While Emerson is home to a plethora of student-run organizations, it has no functioning club sports. A group of students driven by their love of basketball is looking to change that.
Since the beginning of the semester, there has been a consistent group of students meeting at least twice a week to play pickup games. They play whenever they can, whether during open gym hours or when the official sports teams are not on the court.
The sizable interest is evident in the pickup basketball Facebook group, which currently has 153 members. Junior Gennaro Ilaria said along with the number of players, the talent pool is also unexpectedly impressive.
“I played ball a decent amount back at home and I thought I was going to come here and kill [it],” Ilaria said. “But there’s kids who play ball here, like kids that are really good. They put in the work and like to play…People don’t think that, I didn’t think that.”
Sophomore John Newton, a regular participant in the pickup games, also sees a high skill level in the group of players, none of whom are on the Emerson Lions basketball team.

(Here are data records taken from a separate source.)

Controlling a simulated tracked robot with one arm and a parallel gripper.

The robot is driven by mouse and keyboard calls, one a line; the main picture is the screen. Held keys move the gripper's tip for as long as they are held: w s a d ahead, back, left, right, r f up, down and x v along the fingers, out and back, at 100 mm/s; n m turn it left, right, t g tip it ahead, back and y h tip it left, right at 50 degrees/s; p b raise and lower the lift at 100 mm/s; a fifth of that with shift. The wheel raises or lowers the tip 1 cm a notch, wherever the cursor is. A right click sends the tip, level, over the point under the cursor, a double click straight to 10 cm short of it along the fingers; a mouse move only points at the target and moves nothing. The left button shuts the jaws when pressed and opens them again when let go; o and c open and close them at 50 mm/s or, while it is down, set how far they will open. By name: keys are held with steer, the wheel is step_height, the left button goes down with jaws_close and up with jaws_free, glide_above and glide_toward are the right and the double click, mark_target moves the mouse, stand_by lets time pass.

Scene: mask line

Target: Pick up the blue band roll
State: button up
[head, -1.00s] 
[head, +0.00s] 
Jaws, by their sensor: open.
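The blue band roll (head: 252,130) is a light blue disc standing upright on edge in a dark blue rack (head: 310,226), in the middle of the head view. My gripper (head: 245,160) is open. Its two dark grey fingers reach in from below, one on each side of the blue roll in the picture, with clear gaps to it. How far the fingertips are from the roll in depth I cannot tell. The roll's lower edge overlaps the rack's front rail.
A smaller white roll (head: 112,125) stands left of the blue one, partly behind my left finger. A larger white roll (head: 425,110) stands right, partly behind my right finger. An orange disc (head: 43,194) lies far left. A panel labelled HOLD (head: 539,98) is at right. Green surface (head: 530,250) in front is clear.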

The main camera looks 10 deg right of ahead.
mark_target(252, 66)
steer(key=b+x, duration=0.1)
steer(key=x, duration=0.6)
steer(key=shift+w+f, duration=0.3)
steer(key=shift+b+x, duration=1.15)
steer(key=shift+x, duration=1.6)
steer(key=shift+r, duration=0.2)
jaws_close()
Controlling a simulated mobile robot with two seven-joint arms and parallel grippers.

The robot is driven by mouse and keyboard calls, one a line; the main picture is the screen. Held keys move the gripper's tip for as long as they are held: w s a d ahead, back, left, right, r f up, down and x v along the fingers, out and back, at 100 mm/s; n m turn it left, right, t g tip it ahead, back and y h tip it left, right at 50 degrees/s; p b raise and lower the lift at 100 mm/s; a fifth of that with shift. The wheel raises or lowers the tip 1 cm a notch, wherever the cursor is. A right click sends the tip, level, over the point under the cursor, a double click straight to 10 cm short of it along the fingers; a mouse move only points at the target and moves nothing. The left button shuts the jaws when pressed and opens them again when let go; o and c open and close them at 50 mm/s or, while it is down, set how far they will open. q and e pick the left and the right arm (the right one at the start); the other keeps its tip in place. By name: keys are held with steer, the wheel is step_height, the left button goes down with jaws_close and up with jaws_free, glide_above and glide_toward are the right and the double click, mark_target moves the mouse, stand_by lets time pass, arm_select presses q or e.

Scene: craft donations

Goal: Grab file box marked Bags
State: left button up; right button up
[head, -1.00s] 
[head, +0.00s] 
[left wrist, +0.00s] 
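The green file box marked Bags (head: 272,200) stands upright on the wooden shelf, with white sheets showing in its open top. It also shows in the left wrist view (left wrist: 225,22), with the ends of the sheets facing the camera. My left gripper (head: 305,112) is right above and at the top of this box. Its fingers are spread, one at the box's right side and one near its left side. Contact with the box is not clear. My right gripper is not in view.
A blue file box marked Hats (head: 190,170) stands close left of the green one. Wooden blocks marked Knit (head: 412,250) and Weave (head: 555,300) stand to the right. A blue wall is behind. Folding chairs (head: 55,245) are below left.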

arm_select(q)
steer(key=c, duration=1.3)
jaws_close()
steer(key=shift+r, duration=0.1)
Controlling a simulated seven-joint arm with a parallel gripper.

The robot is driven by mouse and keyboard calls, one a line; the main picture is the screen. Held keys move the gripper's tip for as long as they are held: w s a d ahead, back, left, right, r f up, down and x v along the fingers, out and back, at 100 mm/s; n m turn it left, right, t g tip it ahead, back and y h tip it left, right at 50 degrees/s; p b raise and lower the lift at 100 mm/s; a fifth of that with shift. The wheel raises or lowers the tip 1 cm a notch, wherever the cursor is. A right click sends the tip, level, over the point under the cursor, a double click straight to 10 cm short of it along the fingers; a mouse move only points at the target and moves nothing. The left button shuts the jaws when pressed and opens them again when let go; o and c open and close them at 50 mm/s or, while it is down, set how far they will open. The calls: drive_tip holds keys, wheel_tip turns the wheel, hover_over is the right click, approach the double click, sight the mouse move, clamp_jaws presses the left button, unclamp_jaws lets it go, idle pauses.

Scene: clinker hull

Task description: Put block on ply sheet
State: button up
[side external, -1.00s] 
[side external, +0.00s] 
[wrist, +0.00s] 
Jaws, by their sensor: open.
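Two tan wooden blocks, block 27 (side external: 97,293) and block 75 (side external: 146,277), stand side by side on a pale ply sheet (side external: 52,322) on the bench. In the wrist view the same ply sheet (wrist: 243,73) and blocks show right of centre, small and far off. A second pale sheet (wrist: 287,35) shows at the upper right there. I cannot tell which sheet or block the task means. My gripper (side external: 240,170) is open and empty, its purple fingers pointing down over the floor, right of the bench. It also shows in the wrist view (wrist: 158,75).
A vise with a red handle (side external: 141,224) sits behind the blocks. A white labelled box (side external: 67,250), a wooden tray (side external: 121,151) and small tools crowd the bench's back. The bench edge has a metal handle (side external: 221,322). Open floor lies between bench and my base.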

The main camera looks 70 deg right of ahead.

“What I see just by playing pickup is a lot of talent,” Newton said. “I see guys that do these crazy things off the dribble, and are really good around the basket. There are other guys who are really good shooters…Once we get a team structured, it’s going to be a lot more organized and we can put those talents to use.”
Talk about forming a club team started last spring, but they couldn’t form a council in time before the year ended. That disappointment motivated the group, and they constructed a council for the club that they wanted to create.
Senior Chasen Parker stepped up as president of the organization, with Newton following behind as vice president. Under the advisement of film professor Bavand Karim, who acts as a mentor to many in the group, they drafted a plan of the club’s goals.
The team would hold practices that would include all members of the club, regardless of their skill level. In addition, players would have an opportunity to try out for a hand-picked competitive team.
The group presented their goals in a meeting with the Student Government Association on Nov. 5. Parker believes that the SGA is fond of the idea of a more inclusive club that welcomes people from all walks of life.
“I think they just want it to be the most inclusive environment possible, just like most Emerson clubs,” Parker said. “I think they want us to be, very much so, open to everybody, and I think that’s what we are shooting for.”
The team’s vice president also felt as though the meeting was successful, though he remains nervously optimistic.
“We don’t know what happens behind closed doors with these deliberations,” Newton said. “Honestly I think we gave a great pitch…it went very smoothly. But it’s impossible to not be nervous for something like this. We would be overjoyed if the decision is rendered in our favor, and devastated if we’re not able to play competitive games.”
Parker said the club’s mantra of collaboration and improvement would bring students from different majors and backgrounds. Sophomore Jonathan Dery especially values this goal of working together.
“Anyone can apply that camaraderie…that sense of teamwork and cooperation and collaboration to anything,” Dery said. “But especially at Emerson, especially with students in theater, and especially with students in film, it’s all teamwork, it’s all mass teamwork.”
Another goal of the team is to be as inclusive as possible. The idea of being on a close knit team appeals to many, as it is another way to make longtime friends, as was the case with Ilaria.
“I’m a transfer student, I just transferred here as a junior, and I don’t really know that many people. I don’t live on campus,” Ilaria said. “Coming here, meeting people consistently every week, especially if we do get a team together…it’s forming a relationship with people. It’s really good especially for incoming freshmen and transfers like myself.”
Now for the group, the only thing to do is wait for the SGA to reach a decision. Newton said that the decision should come out before the beginning of next semester. Though they feel like they made a good case for recognition, Parker said they have a plan if the ruling doesn’t go in their favor.
“If we don’t get approved, all we would is keep doing the same stuff we were doing,” Parker said. “We would get together, we would play, and have a good time and just be a little sad that we couldn’t get finally certified.”